The Mudcat Café TM
Thread #147458   Message #3419762
Posted By: Steve Gardham
14-Oct-12 - 03:36 PM
Thread Name: Origins: The Foggy Dew[East Anglian Version]
Subject: RE: The Foggy Dew[East Anglian Version]
Okay, first step, there are at least 5 songs with the title 'The Foggy Dew' which to me at least suggests the phrase had plenty of currency. I think the 2 Irish ones have known authors and are relatively recent though I'd need to check that.

Of the 3 English songs I would say the likely earliest is very likely a product of the late 18thc pleasure gardens due to its pastoral nature and flowery language. On a Bloomer, Birmingham broadside it is called 'The Brindled Cow' though this version shows some signs of having come from oral tradition. On all other broadsides I have it is called TFD or Foggy Foggy Dew. It is concerning courtship though there is no symbolism obvious. First line in 5 double-stanza fuller versions is 'What shepherd was like me so blest'.

The 4th song I have only versions printed by Pitts prior to 1819. This is a little more risque and is probably contemporary with the printing and a one-off. It starts 'When I was a farmer's son I kept sheep upon the hill' and has 8 3-line stanzas. It is somewhat garbled and typical of a quick hack production of which there are many examples of the period.

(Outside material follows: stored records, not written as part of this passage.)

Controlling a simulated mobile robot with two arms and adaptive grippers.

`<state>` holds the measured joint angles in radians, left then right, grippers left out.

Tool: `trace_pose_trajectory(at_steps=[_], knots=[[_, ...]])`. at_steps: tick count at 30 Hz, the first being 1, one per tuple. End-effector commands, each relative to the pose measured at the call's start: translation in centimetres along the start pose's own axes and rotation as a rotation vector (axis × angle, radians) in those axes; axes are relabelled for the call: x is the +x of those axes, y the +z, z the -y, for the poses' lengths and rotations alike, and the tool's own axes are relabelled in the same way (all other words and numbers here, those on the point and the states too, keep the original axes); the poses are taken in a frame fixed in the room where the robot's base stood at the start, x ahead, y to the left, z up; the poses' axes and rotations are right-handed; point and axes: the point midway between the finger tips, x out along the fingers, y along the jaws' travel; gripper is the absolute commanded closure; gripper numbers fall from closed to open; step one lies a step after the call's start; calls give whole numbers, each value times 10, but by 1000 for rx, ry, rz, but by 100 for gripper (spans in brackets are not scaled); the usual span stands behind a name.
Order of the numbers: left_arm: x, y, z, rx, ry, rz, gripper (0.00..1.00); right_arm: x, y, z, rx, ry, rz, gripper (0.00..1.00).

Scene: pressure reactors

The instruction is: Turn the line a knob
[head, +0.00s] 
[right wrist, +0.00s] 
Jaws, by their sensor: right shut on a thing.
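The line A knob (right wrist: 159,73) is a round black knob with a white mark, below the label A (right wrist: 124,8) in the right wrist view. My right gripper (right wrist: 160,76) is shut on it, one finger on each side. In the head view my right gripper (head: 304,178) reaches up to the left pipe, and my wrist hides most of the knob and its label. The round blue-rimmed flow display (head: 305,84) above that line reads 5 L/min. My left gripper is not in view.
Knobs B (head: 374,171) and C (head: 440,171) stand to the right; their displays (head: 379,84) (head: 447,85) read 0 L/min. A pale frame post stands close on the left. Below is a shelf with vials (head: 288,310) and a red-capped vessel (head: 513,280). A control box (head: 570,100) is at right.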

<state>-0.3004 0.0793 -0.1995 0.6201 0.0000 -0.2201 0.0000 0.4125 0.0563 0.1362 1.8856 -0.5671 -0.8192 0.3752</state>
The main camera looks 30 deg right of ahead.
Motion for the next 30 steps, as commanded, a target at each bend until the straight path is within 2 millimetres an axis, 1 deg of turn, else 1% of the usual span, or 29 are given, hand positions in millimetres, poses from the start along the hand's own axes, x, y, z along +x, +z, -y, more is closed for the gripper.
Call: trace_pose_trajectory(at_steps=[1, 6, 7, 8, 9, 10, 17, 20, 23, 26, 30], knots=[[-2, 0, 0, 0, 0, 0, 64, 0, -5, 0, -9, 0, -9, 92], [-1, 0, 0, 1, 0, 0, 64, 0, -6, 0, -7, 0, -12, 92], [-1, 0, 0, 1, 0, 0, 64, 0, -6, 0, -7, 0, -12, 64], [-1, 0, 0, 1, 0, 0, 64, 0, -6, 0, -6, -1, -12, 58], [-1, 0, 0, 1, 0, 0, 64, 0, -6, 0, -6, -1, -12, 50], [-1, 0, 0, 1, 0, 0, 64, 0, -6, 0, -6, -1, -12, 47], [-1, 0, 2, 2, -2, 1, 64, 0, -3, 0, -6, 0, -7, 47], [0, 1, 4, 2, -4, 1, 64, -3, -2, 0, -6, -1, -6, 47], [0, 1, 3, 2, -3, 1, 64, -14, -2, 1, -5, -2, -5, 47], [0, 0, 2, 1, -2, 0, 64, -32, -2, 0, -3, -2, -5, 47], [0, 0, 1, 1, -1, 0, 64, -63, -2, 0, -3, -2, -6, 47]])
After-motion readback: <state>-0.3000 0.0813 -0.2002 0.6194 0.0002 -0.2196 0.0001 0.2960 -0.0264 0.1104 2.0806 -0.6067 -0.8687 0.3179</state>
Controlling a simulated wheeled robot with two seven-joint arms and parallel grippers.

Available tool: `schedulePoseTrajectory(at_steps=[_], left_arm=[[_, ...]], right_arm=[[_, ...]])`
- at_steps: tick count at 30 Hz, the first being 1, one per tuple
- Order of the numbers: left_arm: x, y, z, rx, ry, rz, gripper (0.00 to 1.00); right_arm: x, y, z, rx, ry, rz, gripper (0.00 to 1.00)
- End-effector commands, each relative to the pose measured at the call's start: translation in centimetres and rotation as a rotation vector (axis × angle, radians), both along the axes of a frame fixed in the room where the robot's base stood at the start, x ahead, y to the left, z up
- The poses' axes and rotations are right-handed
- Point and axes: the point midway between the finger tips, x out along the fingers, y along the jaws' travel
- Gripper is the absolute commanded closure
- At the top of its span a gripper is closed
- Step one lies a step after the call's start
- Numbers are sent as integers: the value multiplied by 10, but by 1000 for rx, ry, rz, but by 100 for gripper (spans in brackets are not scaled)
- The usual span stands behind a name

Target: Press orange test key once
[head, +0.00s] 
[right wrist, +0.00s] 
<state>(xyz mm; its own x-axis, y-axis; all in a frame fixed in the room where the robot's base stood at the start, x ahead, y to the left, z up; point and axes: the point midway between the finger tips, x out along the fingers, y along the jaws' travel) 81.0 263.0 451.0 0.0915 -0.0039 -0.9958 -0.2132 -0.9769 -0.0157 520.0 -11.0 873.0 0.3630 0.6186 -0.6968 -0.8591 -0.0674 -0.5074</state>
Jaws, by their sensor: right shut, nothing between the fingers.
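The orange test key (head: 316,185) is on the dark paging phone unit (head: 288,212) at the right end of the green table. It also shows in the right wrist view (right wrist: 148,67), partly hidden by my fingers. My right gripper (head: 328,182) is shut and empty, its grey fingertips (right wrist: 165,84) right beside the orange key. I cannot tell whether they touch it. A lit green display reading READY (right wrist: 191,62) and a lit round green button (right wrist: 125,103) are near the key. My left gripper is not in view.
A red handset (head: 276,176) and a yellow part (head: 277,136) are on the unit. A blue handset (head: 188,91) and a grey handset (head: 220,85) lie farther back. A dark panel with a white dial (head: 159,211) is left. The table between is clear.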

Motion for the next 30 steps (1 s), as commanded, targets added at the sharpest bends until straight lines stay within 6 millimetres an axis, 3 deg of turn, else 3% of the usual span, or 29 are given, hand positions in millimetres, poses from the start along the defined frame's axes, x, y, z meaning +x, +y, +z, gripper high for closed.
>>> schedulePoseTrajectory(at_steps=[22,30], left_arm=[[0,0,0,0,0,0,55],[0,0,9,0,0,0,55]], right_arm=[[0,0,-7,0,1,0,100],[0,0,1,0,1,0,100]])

Our TFD was widely printed by all the usual suspects around the country, the earliest English copy probably being Pitts but at his post-1819 address. A Scottish version was printed in Kilmarnock 'The Roving Bachelor' round about the turn of the century, but the earliest version I have of the period was a Buga Boo title printed by Wm Goggin of Limerick c1780. Incidentally Haly of Cork printed the longest version of 7sts c1860 and Sanderson of Edinburgh printed a BugaBoo version which I don't have a copy of and his family were printing throughout the 19thc and well into the 20th.

FWIW, and this is my honest opinion, a hack got hold of the Bugaboo version, decided that bugaboo had no current meaning in his area and simply changed it to a popular phrase that also rhymed and was current in other songs at the time.